Ritorno sui miei passi e ripercorro la lunga sala dei dipinti italiani, ossia i duecento metri più stupefacenti che esistano al mondo, una summa della pittura mondiale, il concentrato di una rivoluzione artistica o, più prosaicamente, la cosa più bella che un essere umano possa vedere in tutta la sua vita e, tra tutti quei quadri, vado dritta verso la Morte della Vergine del Caravaggio; punto i piedi in mezzo a quelli che ci passano davanti senza degnarlo di uno sguardo.

(Musée du Louvre, Morte della Vergine, Michelangelo Merisi detto il Caravaggio)

E niente.

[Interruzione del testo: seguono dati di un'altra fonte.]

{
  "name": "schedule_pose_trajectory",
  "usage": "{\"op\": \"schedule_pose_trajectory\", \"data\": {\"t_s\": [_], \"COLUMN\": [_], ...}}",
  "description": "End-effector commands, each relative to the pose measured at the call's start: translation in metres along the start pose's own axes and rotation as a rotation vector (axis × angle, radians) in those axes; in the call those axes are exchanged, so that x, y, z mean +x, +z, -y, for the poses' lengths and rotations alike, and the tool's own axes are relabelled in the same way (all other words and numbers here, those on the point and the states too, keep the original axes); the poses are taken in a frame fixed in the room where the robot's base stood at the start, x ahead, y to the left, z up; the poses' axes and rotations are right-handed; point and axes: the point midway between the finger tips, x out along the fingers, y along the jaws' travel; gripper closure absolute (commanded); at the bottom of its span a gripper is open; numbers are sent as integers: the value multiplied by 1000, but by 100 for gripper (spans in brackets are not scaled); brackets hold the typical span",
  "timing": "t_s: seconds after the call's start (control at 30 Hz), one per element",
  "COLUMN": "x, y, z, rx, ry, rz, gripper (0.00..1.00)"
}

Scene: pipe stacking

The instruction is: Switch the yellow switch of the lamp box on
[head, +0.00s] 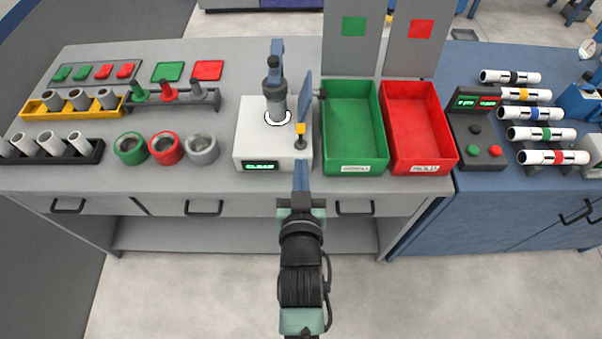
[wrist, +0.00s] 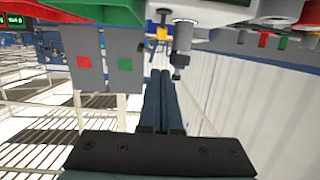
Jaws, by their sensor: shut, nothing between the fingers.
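The white lamp box (head: 248,134) stands on the grey bench, with a green lit "CLEAR" display (head: 261,166) on its front. Its yellow switch (head: 300,129) stands up at the box's right side above a dark base. I cannot tell whether it is on or off. The yellow switch also shows near the top of the wrist view (wrist: 161,33). My gripper (head: 301,165) is shut and empty, its blue fingers in front of the box, below the switch in the picture. In the wrist view the fingers (wrist: 160,72) lie together, apart from the switch in that picture.
A dark and grey upright device (head: 274,88) stands on the box. A green bin (head: 352,168) and a red bin (head: 412,169) stand close on the right. Green, red and grey rings (head: 203,149) lie to the left. Drawer handles (head: 355,208) line the bench front.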

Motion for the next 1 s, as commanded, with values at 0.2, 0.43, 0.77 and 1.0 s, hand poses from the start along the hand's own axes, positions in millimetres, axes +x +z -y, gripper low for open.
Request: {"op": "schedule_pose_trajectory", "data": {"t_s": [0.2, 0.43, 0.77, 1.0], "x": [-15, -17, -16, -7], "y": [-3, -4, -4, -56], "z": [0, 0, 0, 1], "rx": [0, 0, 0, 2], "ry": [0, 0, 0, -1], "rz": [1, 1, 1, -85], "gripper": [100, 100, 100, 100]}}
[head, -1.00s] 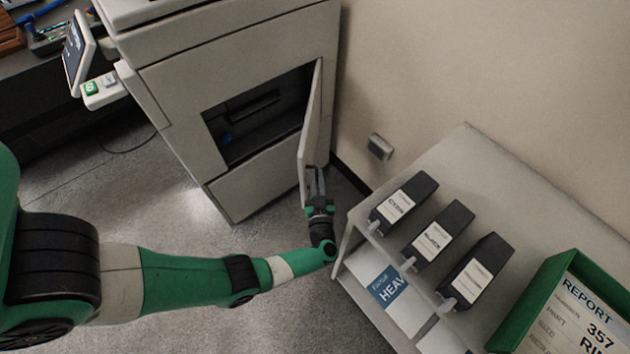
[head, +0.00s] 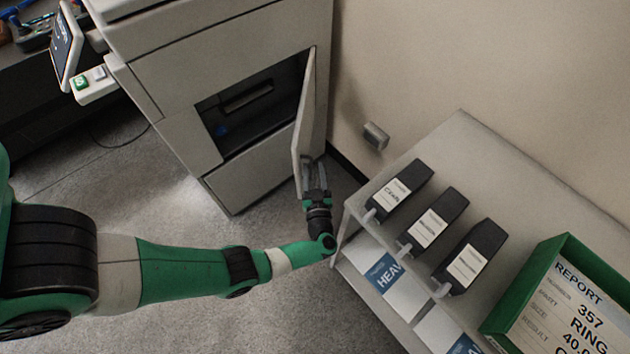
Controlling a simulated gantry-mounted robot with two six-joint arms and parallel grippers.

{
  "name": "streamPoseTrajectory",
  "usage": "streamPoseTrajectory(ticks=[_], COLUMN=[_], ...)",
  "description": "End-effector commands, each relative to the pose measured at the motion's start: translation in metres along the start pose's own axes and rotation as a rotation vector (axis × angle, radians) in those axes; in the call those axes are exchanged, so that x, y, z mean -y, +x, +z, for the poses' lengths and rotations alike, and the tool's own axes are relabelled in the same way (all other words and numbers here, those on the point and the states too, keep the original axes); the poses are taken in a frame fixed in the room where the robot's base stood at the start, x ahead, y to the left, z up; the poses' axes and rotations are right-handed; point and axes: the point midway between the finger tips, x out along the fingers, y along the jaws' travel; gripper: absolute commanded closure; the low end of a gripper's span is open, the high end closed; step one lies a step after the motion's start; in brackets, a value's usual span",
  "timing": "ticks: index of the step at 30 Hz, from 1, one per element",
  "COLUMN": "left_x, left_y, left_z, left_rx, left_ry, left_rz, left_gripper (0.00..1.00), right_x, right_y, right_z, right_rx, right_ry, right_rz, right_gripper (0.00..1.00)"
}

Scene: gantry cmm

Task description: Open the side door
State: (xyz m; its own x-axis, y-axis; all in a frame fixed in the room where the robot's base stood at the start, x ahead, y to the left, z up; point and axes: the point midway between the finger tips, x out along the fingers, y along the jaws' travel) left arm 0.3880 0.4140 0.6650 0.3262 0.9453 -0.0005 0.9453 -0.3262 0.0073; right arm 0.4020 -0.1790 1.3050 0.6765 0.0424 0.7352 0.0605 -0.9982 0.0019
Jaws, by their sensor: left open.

Non riesco ad andare via: il Piemontese ad un certo punto deve trascinarmi per un braccio, promettendomi la sezione dell'arte del Vicino Oriente.
Cedo come una bimba di fronte alla cioccolata.

Passiamo dal rumore al silenzio; dal chiasso rissoso e desideroso di strappare una foto alla rock-star alla quiete di un passato remoto che parla attraverso la polvere, il turchese e gli smalti; da un sorriso che pare dire "non avete capito proprio niente" alla compostezza di figure ieratiche; dalla luce artificiale degli schermi di centinaia di cellulari tutti puntati su di lei alla penombra che protegge grandezze lontane nello spazio e nel tempo.

(Musée du Louvre, Sezione Arte del Vicino Oriente, particolare) 

(Musée du Louvre, Sezione Arte del Vicino Oriente, il leone e la leonessa)

Siamo fuggevoli bagliori in un cosmo di oscurità, opere d'arte sovraesposte o sottostimate, alcune all'ombra di altre, aspettando che qualcuno ci guardi per quello che siamo, che colga i colori, la nitidezza delle linee, l'originalità della composizione, quella bellezza che ci contraddistingue, quell'unico particolare che ci fa diversi e che ci rende amabili.
Restiamo in attesa di quello sguardo obliquo e irriproducibile, differente da tutti gli altri, quel colpo di luce che entra dalle vetrate e che illumina un dettaglio trascurabile ai più. E in quell'attesa proviamo ad accorciare distanze, riparare ferite, ricucire strappi, ricomporre assenze.
Proviamo, in una parola, a salvarci.